Your task is to copy every line of the entries that contains "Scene".
___ Provided records ___
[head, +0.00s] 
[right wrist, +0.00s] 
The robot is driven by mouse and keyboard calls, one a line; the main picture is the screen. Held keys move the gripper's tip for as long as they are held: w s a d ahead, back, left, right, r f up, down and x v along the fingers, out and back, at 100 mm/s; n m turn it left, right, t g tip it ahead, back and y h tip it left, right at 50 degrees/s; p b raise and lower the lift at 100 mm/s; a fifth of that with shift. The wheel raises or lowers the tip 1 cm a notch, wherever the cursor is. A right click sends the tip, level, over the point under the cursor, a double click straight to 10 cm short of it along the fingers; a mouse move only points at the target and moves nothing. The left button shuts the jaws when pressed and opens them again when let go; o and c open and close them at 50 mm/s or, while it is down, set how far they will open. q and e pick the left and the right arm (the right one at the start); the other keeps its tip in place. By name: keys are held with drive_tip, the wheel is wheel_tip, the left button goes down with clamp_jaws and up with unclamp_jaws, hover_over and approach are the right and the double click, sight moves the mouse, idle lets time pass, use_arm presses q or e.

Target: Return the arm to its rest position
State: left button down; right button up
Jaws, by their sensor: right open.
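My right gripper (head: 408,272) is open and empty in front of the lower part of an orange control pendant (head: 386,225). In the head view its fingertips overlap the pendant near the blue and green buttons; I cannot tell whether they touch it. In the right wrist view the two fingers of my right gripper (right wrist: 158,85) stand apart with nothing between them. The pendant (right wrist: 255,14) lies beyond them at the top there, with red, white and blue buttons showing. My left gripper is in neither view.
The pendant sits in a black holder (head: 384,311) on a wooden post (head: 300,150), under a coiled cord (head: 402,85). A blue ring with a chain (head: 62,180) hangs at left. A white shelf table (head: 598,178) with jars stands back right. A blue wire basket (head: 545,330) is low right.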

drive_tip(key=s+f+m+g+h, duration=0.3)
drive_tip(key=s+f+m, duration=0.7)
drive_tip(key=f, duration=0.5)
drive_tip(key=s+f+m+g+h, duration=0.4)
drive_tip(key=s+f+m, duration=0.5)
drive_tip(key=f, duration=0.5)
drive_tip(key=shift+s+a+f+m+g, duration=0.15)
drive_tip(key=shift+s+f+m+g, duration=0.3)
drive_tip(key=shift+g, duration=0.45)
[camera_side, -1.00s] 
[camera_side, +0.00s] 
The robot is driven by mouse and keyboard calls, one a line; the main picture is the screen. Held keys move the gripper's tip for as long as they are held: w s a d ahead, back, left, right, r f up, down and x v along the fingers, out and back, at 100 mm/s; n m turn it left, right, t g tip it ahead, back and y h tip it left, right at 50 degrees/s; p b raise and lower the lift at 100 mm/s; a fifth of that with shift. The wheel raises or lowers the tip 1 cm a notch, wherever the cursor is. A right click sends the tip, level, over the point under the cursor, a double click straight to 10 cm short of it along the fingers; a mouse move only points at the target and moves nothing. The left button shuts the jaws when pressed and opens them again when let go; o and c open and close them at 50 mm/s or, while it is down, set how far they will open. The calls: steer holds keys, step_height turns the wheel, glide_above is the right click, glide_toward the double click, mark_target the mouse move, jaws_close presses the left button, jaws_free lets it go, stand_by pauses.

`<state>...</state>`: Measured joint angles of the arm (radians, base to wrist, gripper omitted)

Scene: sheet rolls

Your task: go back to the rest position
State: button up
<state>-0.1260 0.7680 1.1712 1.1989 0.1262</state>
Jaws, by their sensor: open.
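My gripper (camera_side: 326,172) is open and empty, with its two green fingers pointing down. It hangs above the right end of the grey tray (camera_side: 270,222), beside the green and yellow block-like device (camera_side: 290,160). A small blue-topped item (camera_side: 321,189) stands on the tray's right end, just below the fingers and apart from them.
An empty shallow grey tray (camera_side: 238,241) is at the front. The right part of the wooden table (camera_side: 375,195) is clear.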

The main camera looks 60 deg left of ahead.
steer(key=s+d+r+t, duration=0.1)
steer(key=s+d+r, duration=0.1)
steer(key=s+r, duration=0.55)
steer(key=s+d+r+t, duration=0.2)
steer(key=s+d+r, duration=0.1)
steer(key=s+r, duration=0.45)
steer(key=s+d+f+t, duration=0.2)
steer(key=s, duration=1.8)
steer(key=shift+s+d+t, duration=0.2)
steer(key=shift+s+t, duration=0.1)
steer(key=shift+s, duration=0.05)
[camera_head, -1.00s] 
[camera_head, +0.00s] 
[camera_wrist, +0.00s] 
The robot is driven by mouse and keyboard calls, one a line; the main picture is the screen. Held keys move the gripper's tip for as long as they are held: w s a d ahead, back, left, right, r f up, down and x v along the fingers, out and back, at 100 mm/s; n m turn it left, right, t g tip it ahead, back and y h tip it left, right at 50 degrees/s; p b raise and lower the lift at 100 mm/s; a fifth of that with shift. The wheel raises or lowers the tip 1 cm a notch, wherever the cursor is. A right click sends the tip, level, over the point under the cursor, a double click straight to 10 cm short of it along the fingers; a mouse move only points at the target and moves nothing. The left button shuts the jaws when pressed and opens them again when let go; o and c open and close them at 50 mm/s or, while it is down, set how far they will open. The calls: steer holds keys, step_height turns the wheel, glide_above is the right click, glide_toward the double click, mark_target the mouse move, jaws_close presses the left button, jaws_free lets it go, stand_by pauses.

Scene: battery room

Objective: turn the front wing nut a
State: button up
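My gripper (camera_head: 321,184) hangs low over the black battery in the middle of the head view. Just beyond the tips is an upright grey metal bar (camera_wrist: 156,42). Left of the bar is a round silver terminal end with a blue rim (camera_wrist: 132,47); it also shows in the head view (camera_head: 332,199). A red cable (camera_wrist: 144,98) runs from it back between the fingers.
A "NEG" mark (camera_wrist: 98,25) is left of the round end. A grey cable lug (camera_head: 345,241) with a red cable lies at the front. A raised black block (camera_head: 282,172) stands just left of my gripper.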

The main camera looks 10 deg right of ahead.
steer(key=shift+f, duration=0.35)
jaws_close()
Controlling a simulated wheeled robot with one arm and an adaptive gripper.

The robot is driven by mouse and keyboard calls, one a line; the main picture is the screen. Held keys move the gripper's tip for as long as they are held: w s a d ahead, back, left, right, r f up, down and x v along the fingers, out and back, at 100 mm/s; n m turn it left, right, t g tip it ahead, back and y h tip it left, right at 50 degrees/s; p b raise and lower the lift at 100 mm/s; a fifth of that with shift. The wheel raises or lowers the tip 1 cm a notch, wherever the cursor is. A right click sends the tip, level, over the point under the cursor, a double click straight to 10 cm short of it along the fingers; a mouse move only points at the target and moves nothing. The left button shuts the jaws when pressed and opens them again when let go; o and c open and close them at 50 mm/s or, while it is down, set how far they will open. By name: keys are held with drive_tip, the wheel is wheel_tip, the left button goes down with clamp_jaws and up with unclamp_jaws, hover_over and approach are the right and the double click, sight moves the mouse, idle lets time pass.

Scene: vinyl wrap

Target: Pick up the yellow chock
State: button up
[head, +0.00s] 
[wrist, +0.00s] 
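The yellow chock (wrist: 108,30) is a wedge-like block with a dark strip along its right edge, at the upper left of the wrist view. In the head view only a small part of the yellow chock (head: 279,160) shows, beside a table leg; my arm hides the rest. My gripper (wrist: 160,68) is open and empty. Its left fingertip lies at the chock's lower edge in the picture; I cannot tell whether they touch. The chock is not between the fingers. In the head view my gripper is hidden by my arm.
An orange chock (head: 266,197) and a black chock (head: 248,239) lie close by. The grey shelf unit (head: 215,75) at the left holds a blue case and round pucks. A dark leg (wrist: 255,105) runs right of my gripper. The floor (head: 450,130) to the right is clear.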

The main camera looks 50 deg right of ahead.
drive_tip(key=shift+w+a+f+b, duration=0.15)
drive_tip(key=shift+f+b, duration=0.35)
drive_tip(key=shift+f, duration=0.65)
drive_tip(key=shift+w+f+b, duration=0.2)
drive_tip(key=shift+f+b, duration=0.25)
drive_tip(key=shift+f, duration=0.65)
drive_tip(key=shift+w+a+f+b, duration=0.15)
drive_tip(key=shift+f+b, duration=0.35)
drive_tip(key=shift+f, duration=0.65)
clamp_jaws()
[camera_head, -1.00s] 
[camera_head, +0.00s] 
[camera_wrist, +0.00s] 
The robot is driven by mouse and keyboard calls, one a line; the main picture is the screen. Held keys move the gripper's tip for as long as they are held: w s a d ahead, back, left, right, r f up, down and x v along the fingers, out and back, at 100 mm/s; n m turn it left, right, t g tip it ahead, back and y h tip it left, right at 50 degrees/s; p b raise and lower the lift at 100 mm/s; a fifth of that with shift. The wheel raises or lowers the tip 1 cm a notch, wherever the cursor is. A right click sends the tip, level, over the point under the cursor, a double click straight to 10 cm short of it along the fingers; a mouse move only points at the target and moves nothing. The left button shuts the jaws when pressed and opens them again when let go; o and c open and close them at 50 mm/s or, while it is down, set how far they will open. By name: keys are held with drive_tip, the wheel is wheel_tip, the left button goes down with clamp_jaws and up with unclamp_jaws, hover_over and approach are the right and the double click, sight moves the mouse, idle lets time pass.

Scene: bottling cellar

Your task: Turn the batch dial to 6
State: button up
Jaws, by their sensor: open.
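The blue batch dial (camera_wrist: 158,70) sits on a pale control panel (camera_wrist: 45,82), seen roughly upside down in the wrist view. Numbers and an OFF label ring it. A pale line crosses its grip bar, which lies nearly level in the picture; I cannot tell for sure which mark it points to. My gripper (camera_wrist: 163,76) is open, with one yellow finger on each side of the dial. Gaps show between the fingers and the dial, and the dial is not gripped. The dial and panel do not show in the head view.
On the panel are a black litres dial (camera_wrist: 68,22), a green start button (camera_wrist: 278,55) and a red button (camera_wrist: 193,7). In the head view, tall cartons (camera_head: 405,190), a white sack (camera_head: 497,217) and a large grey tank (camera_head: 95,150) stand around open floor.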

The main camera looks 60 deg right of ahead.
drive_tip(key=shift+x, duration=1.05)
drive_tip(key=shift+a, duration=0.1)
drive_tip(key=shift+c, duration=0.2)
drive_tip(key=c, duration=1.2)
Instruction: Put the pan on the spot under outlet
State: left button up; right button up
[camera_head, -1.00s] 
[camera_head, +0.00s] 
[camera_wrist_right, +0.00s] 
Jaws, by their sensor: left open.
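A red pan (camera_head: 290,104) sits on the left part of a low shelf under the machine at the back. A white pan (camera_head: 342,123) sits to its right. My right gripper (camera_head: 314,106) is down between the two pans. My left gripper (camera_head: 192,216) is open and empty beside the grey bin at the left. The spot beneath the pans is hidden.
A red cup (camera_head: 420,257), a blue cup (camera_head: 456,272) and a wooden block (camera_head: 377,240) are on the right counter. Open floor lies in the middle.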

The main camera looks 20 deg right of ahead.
___
**Output:**
Scene: sheet rolls
Scene: battery room
Scene: vinyl wrap
Scene: bottling cellar

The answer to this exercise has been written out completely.